─── Supplied data

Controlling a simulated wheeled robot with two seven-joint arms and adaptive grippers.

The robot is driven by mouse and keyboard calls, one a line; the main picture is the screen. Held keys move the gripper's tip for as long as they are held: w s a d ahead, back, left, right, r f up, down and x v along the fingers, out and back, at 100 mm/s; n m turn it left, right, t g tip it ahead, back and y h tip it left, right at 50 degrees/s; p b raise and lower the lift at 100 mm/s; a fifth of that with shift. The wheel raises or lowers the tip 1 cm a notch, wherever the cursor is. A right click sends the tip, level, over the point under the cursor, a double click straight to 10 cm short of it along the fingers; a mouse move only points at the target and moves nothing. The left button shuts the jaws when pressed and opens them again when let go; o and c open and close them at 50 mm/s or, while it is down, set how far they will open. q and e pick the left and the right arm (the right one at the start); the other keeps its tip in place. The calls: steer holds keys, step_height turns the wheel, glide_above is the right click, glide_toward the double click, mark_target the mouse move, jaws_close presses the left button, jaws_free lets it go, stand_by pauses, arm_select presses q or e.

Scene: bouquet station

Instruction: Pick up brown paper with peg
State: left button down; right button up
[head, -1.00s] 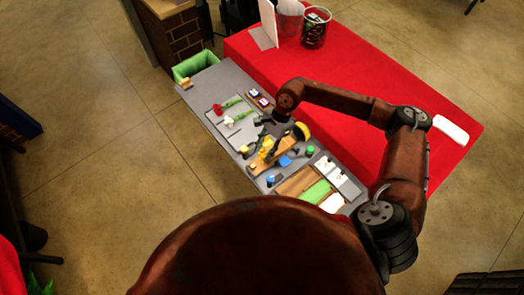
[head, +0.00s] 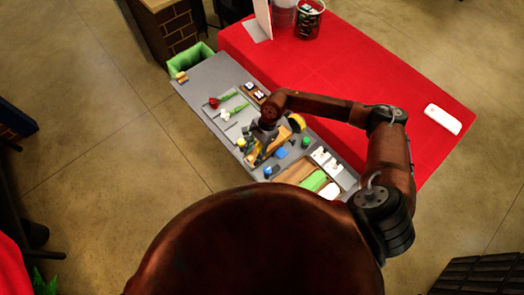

──────

Copy all the lines of data exactly as they appear, dropping any images.

Controlling a simulated wheeled robot with two seven-joint arms and adaptive grippers.

The robot is driven by mouse and keyboard calls, one a line; the main picture is the screen. Held keys move the gripper's tip for as long as they are held: w s a d ahead, back, left, right, r f up, down and x v along the fingers, out and back, at 100 mm/s; n m turn it left, right, t g tip it ahead, back and y h tip it left, right at 50 degrees/s; p b raise and lower the lift at 100 mm/s; a fifth of that with shift. The wheel raises or lowers the tip 1 cm a notch, wherever the cursor is. A right click sends the tip, level, over the point under the cursor, a double click straight to 10 cm short of it along the fingers; a mouse move only points at the target and moves nothing. The left button shuts the jaws when pressed and opens them again when let go; o and c open and close them at 50 mm/s or, while it is down, set how far they will open. q and e pick the left and the right arm (the right one at the start); the other keeps its tip in place. The calls: steer holds keys, step_height turns the wheel, glide_above is the right click, glide_toward the double click, mark_target the mouse move, jaws_close presses the left button, jaws_free lets it go, stand_by pauses, arm_select presses q or e.

Scene: bouquet station

Instruction: Pick up brown paper with peg
State: left button down; right button up
[head, -1.00s] 
[head, +0.00s] 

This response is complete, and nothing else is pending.